SET TASK —
Keep only the lines of the listing that include the word "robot", and copy them.

-- start AVAILABLE RECORDS --

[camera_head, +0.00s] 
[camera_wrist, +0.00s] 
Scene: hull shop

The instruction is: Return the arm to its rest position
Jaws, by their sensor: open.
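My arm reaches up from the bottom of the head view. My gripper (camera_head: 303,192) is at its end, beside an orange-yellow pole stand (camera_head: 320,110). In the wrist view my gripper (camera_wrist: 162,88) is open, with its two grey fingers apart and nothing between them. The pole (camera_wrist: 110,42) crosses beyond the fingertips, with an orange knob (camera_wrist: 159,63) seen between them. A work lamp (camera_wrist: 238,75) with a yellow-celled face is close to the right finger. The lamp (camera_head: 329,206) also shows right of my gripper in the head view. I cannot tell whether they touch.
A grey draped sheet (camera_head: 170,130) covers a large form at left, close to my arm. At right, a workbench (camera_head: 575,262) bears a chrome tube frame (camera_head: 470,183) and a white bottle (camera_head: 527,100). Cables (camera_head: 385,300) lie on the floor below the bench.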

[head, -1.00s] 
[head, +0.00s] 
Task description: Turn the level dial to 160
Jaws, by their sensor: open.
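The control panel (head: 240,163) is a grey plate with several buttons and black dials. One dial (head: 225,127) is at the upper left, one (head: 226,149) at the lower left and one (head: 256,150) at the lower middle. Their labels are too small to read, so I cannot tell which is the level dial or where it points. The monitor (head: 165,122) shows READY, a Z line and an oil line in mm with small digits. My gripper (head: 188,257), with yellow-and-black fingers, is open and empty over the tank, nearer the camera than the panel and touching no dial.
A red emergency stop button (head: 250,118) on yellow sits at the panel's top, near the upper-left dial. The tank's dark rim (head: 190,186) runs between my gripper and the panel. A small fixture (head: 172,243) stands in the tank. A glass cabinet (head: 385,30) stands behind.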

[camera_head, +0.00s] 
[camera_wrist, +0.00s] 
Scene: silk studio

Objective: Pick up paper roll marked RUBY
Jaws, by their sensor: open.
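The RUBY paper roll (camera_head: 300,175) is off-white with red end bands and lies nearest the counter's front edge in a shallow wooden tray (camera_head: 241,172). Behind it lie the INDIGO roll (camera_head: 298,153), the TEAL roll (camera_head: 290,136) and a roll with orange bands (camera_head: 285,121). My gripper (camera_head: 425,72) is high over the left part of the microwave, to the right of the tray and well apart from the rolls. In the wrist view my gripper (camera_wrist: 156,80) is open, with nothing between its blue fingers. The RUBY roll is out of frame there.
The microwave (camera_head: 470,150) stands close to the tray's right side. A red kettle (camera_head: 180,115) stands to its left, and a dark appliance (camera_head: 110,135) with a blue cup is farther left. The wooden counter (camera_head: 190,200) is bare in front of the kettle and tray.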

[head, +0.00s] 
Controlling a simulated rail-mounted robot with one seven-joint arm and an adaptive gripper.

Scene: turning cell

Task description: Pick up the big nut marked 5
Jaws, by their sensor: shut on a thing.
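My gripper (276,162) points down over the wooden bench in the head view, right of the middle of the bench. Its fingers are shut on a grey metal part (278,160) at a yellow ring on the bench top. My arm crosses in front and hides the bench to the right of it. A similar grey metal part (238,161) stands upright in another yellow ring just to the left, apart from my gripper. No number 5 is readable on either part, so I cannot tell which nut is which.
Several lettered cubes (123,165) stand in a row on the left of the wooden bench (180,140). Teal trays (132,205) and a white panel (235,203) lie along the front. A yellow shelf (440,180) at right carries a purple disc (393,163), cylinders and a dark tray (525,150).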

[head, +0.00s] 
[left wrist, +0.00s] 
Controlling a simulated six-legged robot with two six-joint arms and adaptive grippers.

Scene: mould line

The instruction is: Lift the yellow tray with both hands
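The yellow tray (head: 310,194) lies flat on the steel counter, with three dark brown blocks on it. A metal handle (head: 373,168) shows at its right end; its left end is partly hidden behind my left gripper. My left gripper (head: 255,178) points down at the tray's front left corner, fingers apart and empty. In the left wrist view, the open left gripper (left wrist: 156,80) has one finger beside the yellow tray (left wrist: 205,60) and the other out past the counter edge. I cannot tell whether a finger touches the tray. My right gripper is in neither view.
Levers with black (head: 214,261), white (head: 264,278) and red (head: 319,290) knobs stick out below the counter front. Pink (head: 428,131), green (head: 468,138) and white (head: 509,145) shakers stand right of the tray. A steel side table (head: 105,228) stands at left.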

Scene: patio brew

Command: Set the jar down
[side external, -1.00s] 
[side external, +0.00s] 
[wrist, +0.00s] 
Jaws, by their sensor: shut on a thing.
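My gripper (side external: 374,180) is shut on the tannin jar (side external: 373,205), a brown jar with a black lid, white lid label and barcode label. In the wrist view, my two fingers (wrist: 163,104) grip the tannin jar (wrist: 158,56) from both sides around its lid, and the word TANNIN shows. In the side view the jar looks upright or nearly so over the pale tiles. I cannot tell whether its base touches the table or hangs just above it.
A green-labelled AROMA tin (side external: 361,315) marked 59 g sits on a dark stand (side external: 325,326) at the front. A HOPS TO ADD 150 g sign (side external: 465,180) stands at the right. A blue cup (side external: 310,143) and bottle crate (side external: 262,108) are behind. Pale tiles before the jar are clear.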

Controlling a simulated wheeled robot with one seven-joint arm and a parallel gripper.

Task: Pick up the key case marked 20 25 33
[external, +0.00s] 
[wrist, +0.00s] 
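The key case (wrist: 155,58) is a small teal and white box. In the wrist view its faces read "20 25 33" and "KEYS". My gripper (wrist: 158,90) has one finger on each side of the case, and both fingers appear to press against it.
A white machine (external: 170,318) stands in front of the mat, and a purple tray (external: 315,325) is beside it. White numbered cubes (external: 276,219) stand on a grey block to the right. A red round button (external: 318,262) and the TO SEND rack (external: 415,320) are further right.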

-- end AVAILABLE RECORDS --

RESPONSE TO THIS EXERCISE —
Controlling a simulated rail-mounted robot with one seven-joint arm and an adaptive gripper.
Controlling a simulated six-legged robot with two six-joint arms and adaptive grippers.
Controlling a simulated wheeled robot with one seven-joint arm and a parallel gripper.

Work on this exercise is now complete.